►

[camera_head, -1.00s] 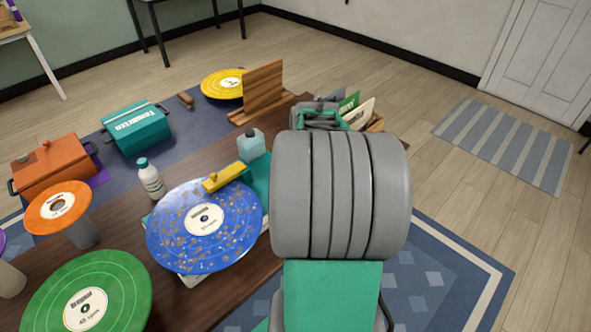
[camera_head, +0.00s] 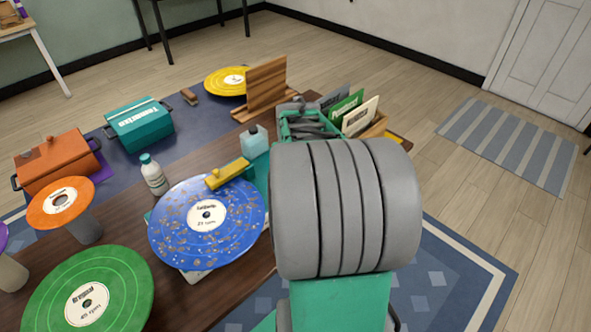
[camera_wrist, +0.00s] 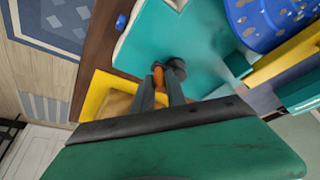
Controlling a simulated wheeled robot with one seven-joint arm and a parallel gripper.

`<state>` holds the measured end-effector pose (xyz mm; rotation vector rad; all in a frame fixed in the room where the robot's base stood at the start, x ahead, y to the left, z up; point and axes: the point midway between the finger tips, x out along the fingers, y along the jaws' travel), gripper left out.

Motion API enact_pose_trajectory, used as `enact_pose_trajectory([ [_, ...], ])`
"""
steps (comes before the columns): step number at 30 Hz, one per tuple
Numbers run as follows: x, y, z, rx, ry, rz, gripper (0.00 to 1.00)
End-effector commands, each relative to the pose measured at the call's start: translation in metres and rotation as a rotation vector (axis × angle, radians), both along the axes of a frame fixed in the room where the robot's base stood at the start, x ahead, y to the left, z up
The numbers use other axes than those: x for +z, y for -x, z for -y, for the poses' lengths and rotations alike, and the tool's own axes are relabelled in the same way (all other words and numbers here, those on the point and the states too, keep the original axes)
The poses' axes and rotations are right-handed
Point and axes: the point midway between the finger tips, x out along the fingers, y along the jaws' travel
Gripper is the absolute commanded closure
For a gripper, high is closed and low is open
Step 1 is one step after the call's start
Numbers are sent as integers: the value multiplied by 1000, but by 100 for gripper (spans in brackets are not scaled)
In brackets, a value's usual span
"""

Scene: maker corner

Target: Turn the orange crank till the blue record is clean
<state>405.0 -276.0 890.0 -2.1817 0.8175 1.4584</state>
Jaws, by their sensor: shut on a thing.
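The blue record (camera_head: 185,245) lies flat on the teal cleaning machine, with many brown specks spread over it. A yellow bar (camera_head: 228,174) reaches over its far edge. The wrist view shows part of the blue record (camera_wrist: 268,22) at the top right and the machine's teal top (camera_wrist: 165,35). The orange crank (camera_wrist: 158,76) shows as a small orange handle between the fingertips, beside a dark grey round part. My gripper (camera_wrist: 160,88) is shut on the crank handle. In the head view my arm hides the crank and the fingers.
A green record (camera_head: 120,290) and an orange record (camera_head: 42,212) stand left of the machine. A wooden rack (camera_head: 266,85) and a sleeve crate (camera_head: 374,127) are at the back.

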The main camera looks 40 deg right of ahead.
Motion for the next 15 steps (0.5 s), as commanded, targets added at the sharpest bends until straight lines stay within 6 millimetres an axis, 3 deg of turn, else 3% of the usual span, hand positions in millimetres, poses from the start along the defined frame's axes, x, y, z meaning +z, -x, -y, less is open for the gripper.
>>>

◄

What the task requires — Leave the pictures out, and print every line of the listing exactly as written.

Solution —
[camera_head, -1.00s] 
[camera_head, +0.00s] 
[camera_wrist, +0.00s] 
Controlling a simulated wheeled robot with one seven-joint arm and a parallel gripper.

`<state>` holds the measured end-effector pose (xyz mm; rotation vector rad; all in a frame fixed in the room where the robot's base stood at the start, x ahead, y to the left, z up; point and axes: the point midway between the finger tips, x out along the fingers, y along the jaws' travel), gripper left out.

Motion API enact_pose_trajectory, used as `enact_pose_trajectory([ [_, ...], ])`
"""
steps (comes before the columns): step number at 30 Hz, one per tuple
Numbers run as follows: x, y, z, rx, ry, rz, gripper (0.00 to 1.00)
End-effector commands, each relative to the pose measured at the call's start: translation in metres and rotation as a rotation vector (axis × angle, radians), both along the axes of a frame fixed in the room where the robot's base stood at the start, x ahead, y to the left, z up
The numbers use other axes than those: x for +z, y for -x, z for -y, for the poses' lengths and rotations alike, and the tool's own axes are relabelled in the same way (all other words and numbers here, those on the point and the states too, keep the original axes)
The poses' axes and rotations are right-handed
Point and axes: the point midway between the finger tips, x out along the fingers, y along the jaws' travel
Gripper is the absolute commanded closure
For a gripper, high is closed and low is open
Step 1 is one step after the call's start
Numbers are sent as integers: the value multiplied by 1000, but by 100 for gripper (spans in brackets are not scaled)
In brackets, a value's usual span
"""

Scene: maker corner

Target: Turn the orange crank till the blue record is clean
<state>405.0 -276.0 890.0 -2.1817 0.8175 1.4584</state>
Jaws, by their sensor: shut on a thing.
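The blue record (camera_head: 185,245) lies flat on the teal cleaning machine, with many brown specks spread over it. A yellow bar (camera_head: 228,174) reaches over its far edge. The wrist view shows part of the blue record (camera_wrist: 268,22) at the top right and the machine's teal top (camera_wrist: 165,35). The orange crank (camera_wrist: 158,76) shows as a small orange handle between the fingertips, beside a dark grey round part. My gripper (camera_wrist: 160,88) is shut on the crank handle. In the head view my arm hides the crank and the fingers.
A green record (camera_head: 120,290) and an orange record (camera_head: 42,212) stand left of the machine. A wooden rack (camera_head: 266,85) and a sleeve crate (camera_head: 374,127) are at the back.

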The main camera looks 40 deg right of ahead.
Motion for the next 15 steps (0.5 s), as commanded, targets added at the sharpest bends until straight lines stay within 6 millimetres an axis, 3 deg of turn, else 3% of the usual span, hand positions in millimetres, poses from the start along the defined frame's axes, x, y, z meaning +z, -x, -y, less is open for the gripper.
>>>

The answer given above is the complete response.